Sehr wohltuend für Augen, Herz und Ohren, diese Neuproduktion des Münchner Gärtnerplatztheaters! Das schwelgerische Drame lyrique (...) war perfekt in Szene gesetzt von Julia Riegel. Caroline Neven Du Mont hatte die ersten Bilder vor einem großen dunkelblauen Himmelhintergrund stattfinden lassen. Den Innen- und Außenraum begrenzte ein schlichter Prospekt, auf den Häuser gezeichnet waren. Bäume, ein wenig Mobiliar deuteten den jeweiligen Spielort an. Erst im letzten Bild ändert sich diese trauliche Idylle: Der Prospekt wird hochgezogen. Wir sehen eine kahle Fläche, auf der in dichtem Schneefall Johann die letzten Blumen sucht und den sterbenden Werther findet.
Dieser klar gegliederte Bühnenraum ohne überflüssigen Schnickschnack ebenso wie ohne visuelle Provokationen gibt den Sängern in jeder Beziehung Raum zu Entfaltung. (...)
Ein schöner Abend, an dem man sich beglückt zurücklehnte und gebannt mit Augen und Ohren dem Geschehen auf der Bühne folgte.
Jakobine Kempkens



Traunsteiner Tageblatt, 4.4.2005
"Leiden an der großen Liebe"

(...) Seit Juli 2003 läuft die von Julia Riegel (Regie) und Caroline Neven Du Mont (Ausstattung) mit glücklicher Hand, Geschmack und Sinn für die feine Form besorgte Inszenierung. (...) Über dem lichten, eine abgeschiedene Ländlichkeit umschließenden Kulissen-Halbrund, der dörfliche Enge ebenso wie seelisches Gleichgewicht der Bewohner visualisiert, (...) wölbt sich von Anfang an ein bedrohlich tintenlastendes Himmelblau. (...)

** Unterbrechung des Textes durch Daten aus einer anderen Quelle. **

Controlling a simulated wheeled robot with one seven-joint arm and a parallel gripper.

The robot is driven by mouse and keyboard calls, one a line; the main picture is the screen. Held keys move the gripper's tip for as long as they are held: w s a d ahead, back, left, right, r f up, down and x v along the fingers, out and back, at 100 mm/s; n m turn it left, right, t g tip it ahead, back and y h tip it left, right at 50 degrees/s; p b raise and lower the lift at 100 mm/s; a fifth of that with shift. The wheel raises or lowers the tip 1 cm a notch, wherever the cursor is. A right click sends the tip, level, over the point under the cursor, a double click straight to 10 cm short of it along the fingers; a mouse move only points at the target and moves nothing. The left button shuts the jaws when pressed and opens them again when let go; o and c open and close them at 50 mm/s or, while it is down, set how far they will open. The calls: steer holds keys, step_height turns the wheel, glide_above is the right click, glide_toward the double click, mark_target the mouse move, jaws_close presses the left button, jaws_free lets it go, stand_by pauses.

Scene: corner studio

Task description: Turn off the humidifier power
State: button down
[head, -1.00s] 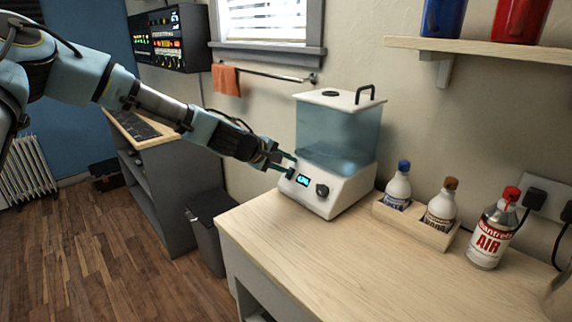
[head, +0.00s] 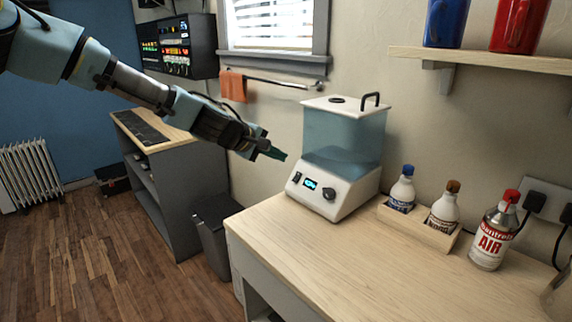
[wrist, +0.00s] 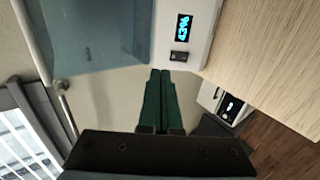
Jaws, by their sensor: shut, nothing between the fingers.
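The humidifier has a blue see-through tank (head: 342,138) with a white lid and black handle, on a white base (head: 330,203). The base's sloped front carries a lit cyan display (head: 310,184), a black knob (head: 329,193) and a small dark power switch (head: 296,177) to the left of the display. The switch (wrist: 179,56) and lit display (wrist: 184,27) also show in the wrist view. My gripper (head: 280,154) is shut and empty, up and left of the switch and apart from the base. In the wrist view its green fingers (wrist: 161,73) lie together, pointing just beside the switch.
The humidifier stands on a wooden counter (head: 330,255). Right of it are a wooden tray (head: 431,234) with two bottles and an air can (head: 492,237). A shelf (head: 500,62) hangs above at right. A towel rail (head: 275,80) and a grey bin (head: 213,235) are at left.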

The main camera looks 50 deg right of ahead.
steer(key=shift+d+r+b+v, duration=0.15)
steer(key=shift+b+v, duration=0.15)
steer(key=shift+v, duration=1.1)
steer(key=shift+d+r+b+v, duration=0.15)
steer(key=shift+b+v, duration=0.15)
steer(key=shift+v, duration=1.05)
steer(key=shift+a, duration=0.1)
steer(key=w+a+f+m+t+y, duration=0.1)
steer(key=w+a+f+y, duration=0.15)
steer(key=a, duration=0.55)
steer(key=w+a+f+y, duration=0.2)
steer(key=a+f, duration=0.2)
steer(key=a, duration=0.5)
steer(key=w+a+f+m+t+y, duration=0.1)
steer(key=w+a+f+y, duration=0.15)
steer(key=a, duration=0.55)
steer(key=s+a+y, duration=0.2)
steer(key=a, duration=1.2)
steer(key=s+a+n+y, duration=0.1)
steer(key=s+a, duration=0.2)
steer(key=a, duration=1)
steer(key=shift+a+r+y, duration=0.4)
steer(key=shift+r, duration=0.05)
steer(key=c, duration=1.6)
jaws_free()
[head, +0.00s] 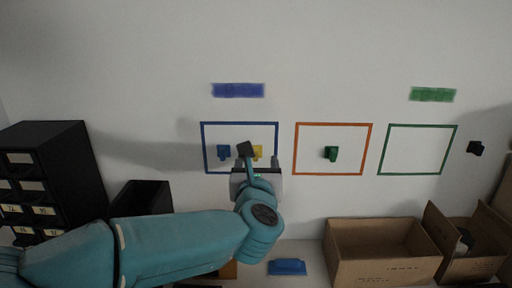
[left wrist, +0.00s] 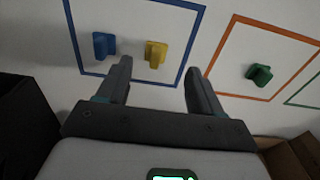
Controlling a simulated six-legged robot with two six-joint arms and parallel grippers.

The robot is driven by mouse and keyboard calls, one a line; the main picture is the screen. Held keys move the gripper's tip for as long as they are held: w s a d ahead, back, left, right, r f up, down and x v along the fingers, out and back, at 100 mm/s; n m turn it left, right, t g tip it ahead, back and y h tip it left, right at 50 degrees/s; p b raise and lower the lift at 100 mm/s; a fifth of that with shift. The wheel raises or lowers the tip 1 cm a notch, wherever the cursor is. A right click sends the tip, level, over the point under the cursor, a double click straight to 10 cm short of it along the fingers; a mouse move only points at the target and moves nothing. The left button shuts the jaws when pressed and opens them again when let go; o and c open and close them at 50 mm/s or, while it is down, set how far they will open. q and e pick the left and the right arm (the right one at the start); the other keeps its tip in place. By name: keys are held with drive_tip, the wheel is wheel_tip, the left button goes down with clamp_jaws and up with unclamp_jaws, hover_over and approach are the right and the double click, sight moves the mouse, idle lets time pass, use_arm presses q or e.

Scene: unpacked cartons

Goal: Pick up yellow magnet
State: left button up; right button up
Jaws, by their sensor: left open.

Ein durchweg junges Ensemble (...) wird von zwei Protagonisten angeführt, die sich sehen und hören lassen können: die Charlotte der unprätentiös, im Ausdruck des Empfindens klaren, bildhaft schönen Ann-Katrin Naidu und der an seiner großen Liebe leidende und physisch scheiternde Werther des kultiviert und glaubhaft agierenden lyrischen Tenors Volker Bengl, der entfernt an die besten Jahre eines Rudolf Schock erinnert.(...) Das Publikum dankte mit herzlichem Beifall.